History isn’t a fixed document, Alex. It’s a continuous process. So no, we historians do not get the final word, because some other historian will come along eventually and completely change people’s perception of you. And then again, and again, until the sources are eventually lost.

While a particular historian won’t necessarily have the final word, historians as a group still get the final word. And if no one ever revisits a topic, then the last published word stands.

Well, until it’s destroyed, and they’re all dead too, then the heat death of the universe gets the last word. But tHDotU probably won’t have much to say.

One way to be remembered,, said BF, is to:

“Either write something worth reading or do something worth writing.”

-Benjamin Franklin

This is a longer version of that quote, I think:

“If you would not be forgotten
As soon as you are dead and rotten,
Either write things worthy reading,
Or do things worth the writing.”

“Kid”? Um…I don’t think there’s THAT big an age difference, is there?

Just shy of ten years

Yeah, it was established in Patricia’s first scene (looks like /comics1/1565-why-is-there-a-picture-of-a-burger-on-the-wall is the page) that she may look like 25 but is actually much older. However, on the page just before this one she said that Alex must have started at the school paper the year after she quit, which doesn’t really make much sense since Alex is in her early twenties; it’s been implied that Alex is at least a few years younger than her big sister Kia, who was the same age as Nina and Thomas, and they have been separately mentioned to be 26.

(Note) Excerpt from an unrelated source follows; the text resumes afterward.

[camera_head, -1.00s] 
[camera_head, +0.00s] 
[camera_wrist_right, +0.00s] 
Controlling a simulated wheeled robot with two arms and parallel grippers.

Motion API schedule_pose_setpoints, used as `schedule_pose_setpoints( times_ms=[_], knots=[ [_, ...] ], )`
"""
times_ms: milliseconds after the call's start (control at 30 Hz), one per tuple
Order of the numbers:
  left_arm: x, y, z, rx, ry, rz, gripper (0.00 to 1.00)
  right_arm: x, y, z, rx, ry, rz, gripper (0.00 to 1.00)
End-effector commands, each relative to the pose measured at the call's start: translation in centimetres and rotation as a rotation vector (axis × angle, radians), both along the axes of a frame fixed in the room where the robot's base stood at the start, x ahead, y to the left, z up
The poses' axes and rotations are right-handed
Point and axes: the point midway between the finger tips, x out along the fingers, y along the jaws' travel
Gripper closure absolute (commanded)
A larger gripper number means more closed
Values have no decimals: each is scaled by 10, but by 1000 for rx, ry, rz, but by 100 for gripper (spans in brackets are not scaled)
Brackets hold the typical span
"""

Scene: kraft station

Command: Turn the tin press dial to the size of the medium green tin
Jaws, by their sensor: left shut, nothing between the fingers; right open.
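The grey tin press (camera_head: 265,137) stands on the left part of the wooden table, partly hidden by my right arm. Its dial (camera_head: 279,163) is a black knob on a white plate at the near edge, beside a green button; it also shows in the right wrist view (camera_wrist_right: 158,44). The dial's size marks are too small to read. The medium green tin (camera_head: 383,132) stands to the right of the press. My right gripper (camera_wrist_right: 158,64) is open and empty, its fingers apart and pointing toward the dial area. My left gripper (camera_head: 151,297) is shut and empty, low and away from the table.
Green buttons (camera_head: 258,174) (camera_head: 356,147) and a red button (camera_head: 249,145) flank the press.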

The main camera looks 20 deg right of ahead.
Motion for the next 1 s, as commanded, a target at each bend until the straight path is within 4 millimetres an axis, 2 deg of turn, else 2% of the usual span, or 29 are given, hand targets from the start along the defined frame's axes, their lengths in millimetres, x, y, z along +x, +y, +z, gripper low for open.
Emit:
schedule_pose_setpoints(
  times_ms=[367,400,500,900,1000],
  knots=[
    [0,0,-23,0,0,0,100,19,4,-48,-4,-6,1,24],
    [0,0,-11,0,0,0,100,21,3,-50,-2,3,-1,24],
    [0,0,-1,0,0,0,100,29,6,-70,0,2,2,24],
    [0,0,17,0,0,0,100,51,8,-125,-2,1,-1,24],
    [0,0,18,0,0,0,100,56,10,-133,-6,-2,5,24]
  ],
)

Highschool is 4 years in the US (I think, I’m not from there. Our HS is 5 years). If Alex joined the club her first school year, one year after Patricia left, then that’s 8 school years of difference. Which, depending on birth dates and cut-off dates for starting elementary school, can be either 8 or 9 years in age difference.

So it does work out.

Just learned that the Black Plague came around in the 15th century,… well I knew THAT! What I didn’t know was that it came, and then came back, then popped up here and there, and eventually became so endemic that it was a just part of society. Just another pest, (yeah, I know) like scarlet fever, cholera, and the measles.
Historians; yay!

I hope we can do better than they did with this. I do not wish to become inured.

It is the old Frog in the pot that is slowly being brought to a boil.

Humans are like that in that they learn to ignore something that is constant in their environment even if it is detrimental to them – like living beside a highway or a abattoir – visitors will comment on “how the heck do you put up with this?” and you would reply “with what?”.

That black plague came back in India in the past few decades. It was a race to get enough of the right antibiotic there to stop it. And yes, we already did know what the right drug was and it did work.

My sister is an historian and a curator of a museum. She gets absolutely giddy telling people what happened at a particular point in the past but, (and I love this about her) she relates the stories without bias. She gives you the history but lets you colour* in the emotions yourself. She recently told me a story of a fellow who was trying to set in motion a genocide. She told the story and, gave it no moral judgement. She may have been telling me he was a fellow who collected stamps. *Canadian spelling
Cheers Ulrich

Pity the historians on the losing side. They aren’t just ignored, they’re assumed to be mistaken or lying-even when describing something the winning side mentions. You could study such, but I fear that way lies madness-or worse, a solitary sanity you’ll never be able to share. Where ignorance is bliss, tis folly to be wise. It’s a deep rabbit hole and a lot of things probably look a lot different from underneath. Oh, and,”Sandwich!”